Grant Forrest

Susan Wilkinson on Unsplash

Photo by Susan Wilkinson on Unsplash

Local-first data migrations


lo-fi series

  1. The goal
  2. Sync
  3. Migrations
  4. Index queries

I have to tell you, after finally feeling like I’d figured out how to store, query, and sync data… Migrations nearly broke me!

Not because they’re that much more complex than sync (not at all, really), but simply because once again what seems like a straightforward scenario (change A to B) hides various edge cases when applied to an offline world.

Up to this point my solutions have distributed the concerns and functionality of the system unequally across server and client. The server actually doesn’t have to know about the shape of the data at all. It stores operations and baselines and doesn’t really interpret them (beyond knowing operations are ordered, and how to apply them in a rebase, but these things are not dependent on the schema). It would be nice to keep it that way. In fact it would make it quite simple to host multiple apps on the same infrastructure since the server is not opinionated about the shape of the documents it stores.

How, then, can we ensure that when a client updates its app and begins using a new data format, that the whole system doesn’t get thrown into confusion and ambiguity? What if other connected clients are still running version 1? They could receive operations which reshape their local documents into a format unsupported by the code they’re already executing!

Since we have a coordinating server, it would be nice if the server were able to arbitrate this process. Perhaps the server will update first, learn about version 2, then block syncing on any clients until they are on version 2 as well. Connected clients will be forced to reload…

But what if the server isn’t updated first? Perhaps our backend is hosted in a container somewhere, but the frontend is a static website in a CDN. It’s possible a client could get its copy of the new code before the server is updated. While we could simply make it a rule that the server must come first in your deployment, this seems needlessly rigid.

I hope it’s understandable why migration suddenly felt like a daunting challenge, even after all the work to build the rest of the system!

But I hope it’s also clear why a local-first storage and sync framework without a story for migrations could result in headaches down the road.

Versioning operations

The solution I’ve adopted is to version the operations.

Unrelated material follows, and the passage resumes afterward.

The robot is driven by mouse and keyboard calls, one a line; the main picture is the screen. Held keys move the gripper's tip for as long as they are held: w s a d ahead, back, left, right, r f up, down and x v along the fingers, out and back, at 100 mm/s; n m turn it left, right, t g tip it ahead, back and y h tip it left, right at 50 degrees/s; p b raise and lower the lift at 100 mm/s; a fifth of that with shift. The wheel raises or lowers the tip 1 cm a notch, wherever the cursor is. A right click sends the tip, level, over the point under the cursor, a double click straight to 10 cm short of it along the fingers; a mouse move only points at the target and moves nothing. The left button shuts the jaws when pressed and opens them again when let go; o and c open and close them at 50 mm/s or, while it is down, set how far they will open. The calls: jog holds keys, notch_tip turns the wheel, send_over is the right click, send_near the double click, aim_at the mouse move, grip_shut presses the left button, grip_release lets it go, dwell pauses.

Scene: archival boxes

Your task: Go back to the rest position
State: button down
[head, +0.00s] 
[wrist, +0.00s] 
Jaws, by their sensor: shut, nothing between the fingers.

Versioning allows us to make decisions about operations as they come in and preserve the sequential aspect of migration — i.e. the only sane way to create data migrations is to assume that once you have migrated a collection, you are from then on working with data of the specified migrated shape. So our goal is to ensure that operations with version 1 are always and only ever applied to objects before any operation with version 2, and so on.

There are two ways to go about this. Let’s imagine we have Replica A who has already updated to version 2 and is making changes to Document 1. So, in abstract, A’s history of operations for Document 1 looks like this:

A: 1a, 1b, 1c, 1d, 2e, 2f, 2g, 2h, 2i

Replica B is offline and hasn’t updated their app. It was working off a shared history with Replica A, but has now diverged…

A: 1a, 1b, 1c, 1d, 2e, 2f, 2g, 2h, 2i
B: 1a, 1b, 1cc, 1dd, 1ee, 1ff, 1gg, 1hh
          ^
          divergence

(the ‘double letter’ operations are used to represent that these operations are still sequentially related from B’s perspective, but are distinct from A’s operations).

Suppose that these two clients are working simultaneously, and the two timelines are roughly aligned in real-time. So 2e and 1ee have basically sequential timestamps, for example.

Now when B comes online, it will sync up its operations as usual. And now we must decide how those operations are applied (or not) into peer history.

One option is to drop any version 1 operations which are after any version 2 operation. We simply ignore changes made after the first peer migrates. Our new history would look like this:

A,B: 1a, 1b, 1c, 1cc, 1d, 1dd, 2e, 2f, 2g, 2h, 2i

(1cc and 1dd 'sneak in' because they are before the first version 2 operation, 2e)

This feels simple at first, but we have to remember that Replica B has already stored those operations. We now have to include logic for B to filter its own operation set as part of its migration (which isn’t awful, but undercuts the simplicity of this option). Plus, B loses its changes! Offline blips can happen anytime while doing realtime collaboration, and this would end up looking like a confusing stutter.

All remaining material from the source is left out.